Required task -
Return the material word for word. Do not include pictures.

Provided material -
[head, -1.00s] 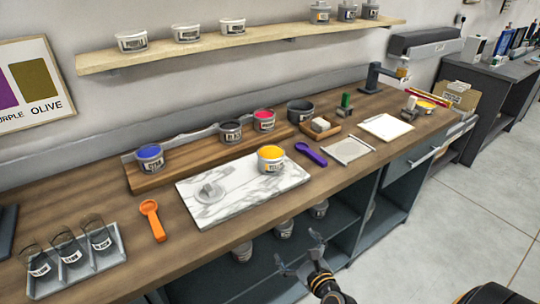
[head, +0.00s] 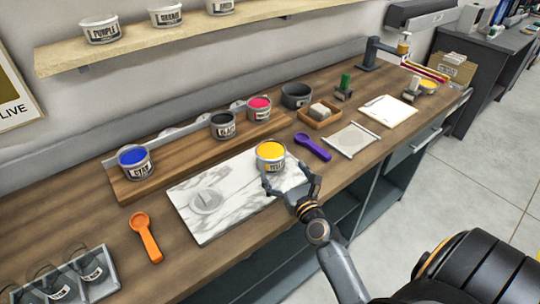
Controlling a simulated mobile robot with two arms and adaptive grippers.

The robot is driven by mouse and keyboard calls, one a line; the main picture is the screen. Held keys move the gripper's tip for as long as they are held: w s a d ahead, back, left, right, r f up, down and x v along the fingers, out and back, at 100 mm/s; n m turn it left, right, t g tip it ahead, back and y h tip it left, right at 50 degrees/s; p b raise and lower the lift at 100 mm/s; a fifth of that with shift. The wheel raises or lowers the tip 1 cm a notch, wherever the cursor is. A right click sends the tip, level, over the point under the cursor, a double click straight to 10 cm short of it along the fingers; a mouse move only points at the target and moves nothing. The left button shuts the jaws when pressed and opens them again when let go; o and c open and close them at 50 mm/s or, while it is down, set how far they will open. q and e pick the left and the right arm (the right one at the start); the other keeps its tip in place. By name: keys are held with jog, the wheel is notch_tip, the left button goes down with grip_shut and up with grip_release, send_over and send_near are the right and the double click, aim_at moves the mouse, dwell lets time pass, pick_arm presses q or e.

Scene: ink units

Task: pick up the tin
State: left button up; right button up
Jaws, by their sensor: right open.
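An open tin of yellow ink (head: 271,152) stands upright on the white marble slab (head: 235,213). My right gripper (head: 290,178) is open at the near side of this tin, its fingers spread and nothing between them. One finger overlaps the tin's lower front in the picture; I cannot tell whether they touch. Tins of blue (head: 135,160), black (head: 223,126) and magenta (head: 259,108) ink stand on the wooden rack behind. My left gripper is out of view.
A grey round lid (head: 206,201) lies on the slab. An orange scoop (head: 146,238) lies left of it, and a purple scoop (head: 313,147) lies to the right. A tray of glass jars (head: 103,283) stands at the lower left. A shelf (head: 140,50) hangs above.

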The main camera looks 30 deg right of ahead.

Full answer -
[head, -1.00s] 
[head, +0.00s] 
Controlling a simulated mobile robot with two arms and adaptive grippers.

The robot is driven by mouse and keyboard calls, one a line; the main picture is the screen. Held keys move the gripper's tip for as long as they are held: w s a d ahead, back, left, right, r f up, down and x v along the fingers, out and back, at 100 mm/s; n m turn it left, right, t g tip it ahead, back and y h tip it left, right at 50 degrees/s; p b raise and lower the lift at 100 mm/s; a fifth of that with shift. The wheel raises or lowers the tip 1 cm a notch, wherever the cursor is. A right click sends the tip, level, over the point under the cursor, a double click straight to 10 cm short of it along the fingers; a mouse move only points at the target and moves nothing. The left button shuts the jaws when pressed and opens them again when let go; o and c open and close them at 50 mm/s or, while it is down, set how far they will open. q and e pick the left and the right arm (the right one at the start); the other keeps its tip in place. By name: keys are held with jog, the wheel is notch_tip, the left button goes down with grip_shut and up with grip_release, send_over and send_near are the right and the double click, aim_at moves the mouse, dwell lets time pass, pick_arm presses q or e.

Scene: ink units

Task: pick up the tin
State: left button up; right button up
Jaws, by their sensor: right open.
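An open tin of yellow ink (head: 271,152) stands upright on the white marble slab (head: 235,213). My right gripper (head: 290,178) is open at the near side of this tin, its fingers spread and nothing between them. One finger overlaps the tin's lower front in the picture; I cannot tell whether they touch. Tins of blue (head: 135,160), black (head: 223,126) and magenta (head: 259,108) ink stand on the wooden rack behind. My left gripper is out of view.
A grey round lid (head: 206,201) lies on the slab. An orange scoop (head: 146,238) lies left of it, and a purple scoop (head: 313,147) lies to the right. A tray of glass jars (head: 103,283) stands at the lower left. A shelf (head: 140,50) hangs above.

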The main camera looks 30 deg right of ahead.

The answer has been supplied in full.